Grundsätzlich muss das nationale Gericht (bzw in einem ersten Schritt die nationalen Behörden) prüfen, ob Global Ink von dem Mehrwertsteuerbetrug durch Office Builder hätte wissen müssen. Leitlinien, die die nationalen Behörden bei einer solchen Prüfung unterstützen können, dürfen dabei nicht systematisch das Recht auf Vorsteuerabzug versagen, weil damit die Neutralität der Mehrwertsteuer in Frage gestellt werden würde. Die Steuerbehörden müssen demnach nachweisen, dass ein Steuerpflichtiger eine Mehrwertsteuerhinterziehung begangen hat, oder wusste oder hätte wissen müssen, dass der betreffende Umsatz in eine solche Steuerhinterziehung einbezogen war. Die Leitlinien dürfen zudem nicht dazu führen, dass komplexe und umfassende Prüfungen der Lieferanten von Steuerpflichtigen durchgeführt werden müssen, um das Recht auf Vorsteuerabzug geltend zu machen. Eine solche komplexe und umfassende Prüfung wäre zum Beispiel die Prüfung, ob Lieferanten der Steuererklärung und -abfuhr nachgekommen sind. Dabei betonte der EuGH, dass die Beweislast der Versagung vom Vorsteuerabzug der Behörde obliegt.

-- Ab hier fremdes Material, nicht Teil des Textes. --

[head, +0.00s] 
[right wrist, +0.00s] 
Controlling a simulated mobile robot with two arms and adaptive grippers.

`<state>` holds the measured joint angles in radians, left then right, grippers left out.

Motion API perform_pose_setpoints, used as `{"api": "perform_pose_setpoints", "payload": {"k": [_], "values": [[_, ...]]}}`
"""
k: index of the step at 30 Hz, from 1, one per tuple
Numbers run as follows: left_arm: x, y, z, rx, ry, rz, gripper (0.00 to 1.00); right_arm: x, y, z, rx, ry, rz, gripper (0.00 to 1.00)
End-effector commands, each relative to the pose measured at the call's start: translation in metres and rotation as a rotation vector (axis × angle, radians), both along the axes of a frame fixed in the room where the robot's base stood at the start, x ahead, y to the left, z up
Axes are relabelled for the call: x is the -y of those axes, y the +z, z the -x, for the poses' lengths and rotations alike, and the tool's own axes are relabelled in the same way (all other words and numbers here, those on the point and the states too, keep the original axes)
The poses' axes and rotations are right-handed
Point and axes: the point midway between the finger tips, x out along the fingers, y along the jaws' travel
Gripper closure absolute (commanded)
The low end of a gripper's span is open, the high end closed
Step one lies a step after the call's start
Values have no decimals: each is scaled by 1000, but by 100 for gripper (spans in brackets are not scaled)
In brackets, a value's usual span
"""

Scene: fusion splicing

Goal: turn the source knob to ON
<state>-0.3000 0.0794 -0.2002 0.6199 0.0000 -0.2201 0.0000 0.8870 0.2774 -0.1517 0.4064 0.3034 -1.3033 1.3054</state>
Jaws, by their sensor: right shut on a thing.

In der Beantwortung der sechsten Vorlagefrage führt der EuGH zudem aus, dass die bloße Behauptung der Behörde, der Umsatz sei Teil von Karussellfakturierungen, nicht für die Versagung des Vorsteuerabzuges ausreicht. Die Behörde müsse die Tatbestandsmerkmale für Steuerhinterziehung genau bestimmen und betrügerisches Handeln nachweisen. Zudem muss sie belegen, dass der Steuerpflichtige aktiv an dieser Steuerhinterziehung beteiligt war.

Ergebnis

Dieses Urteil betont wieder die Wichtigkeit des Vorsteuerabzugsrechts als einer der Eckpfeiler der Mehrwertsteuersystems. Es ist unstrittig, dass Unternehmer ihre Lieferanten prüfen müssen, wenn sie das Recht auf Vorsteuerabzug geltend machen wollen. Dieser Fall zeigt jedoch, dass diese Prüfung nicht ausufern darf und z. B. nicht die Prüfung umfassen kann, ob ein Lieferant seiner Pflicht zur Abgabe einer Steuererklärung und -abfuhr nachgekommen ist. Zudem hebt der Fall nochmals hervor, dass bei der Versagung des Rechts auf Vorsteuerabzug die Beweislast bei der Behörde zu sehen ist. Eine bloße Behauptung der Beteiligung an Missbrauch oder Steuerhinterziehung kann dieser Beweislast nicht gerecht werden.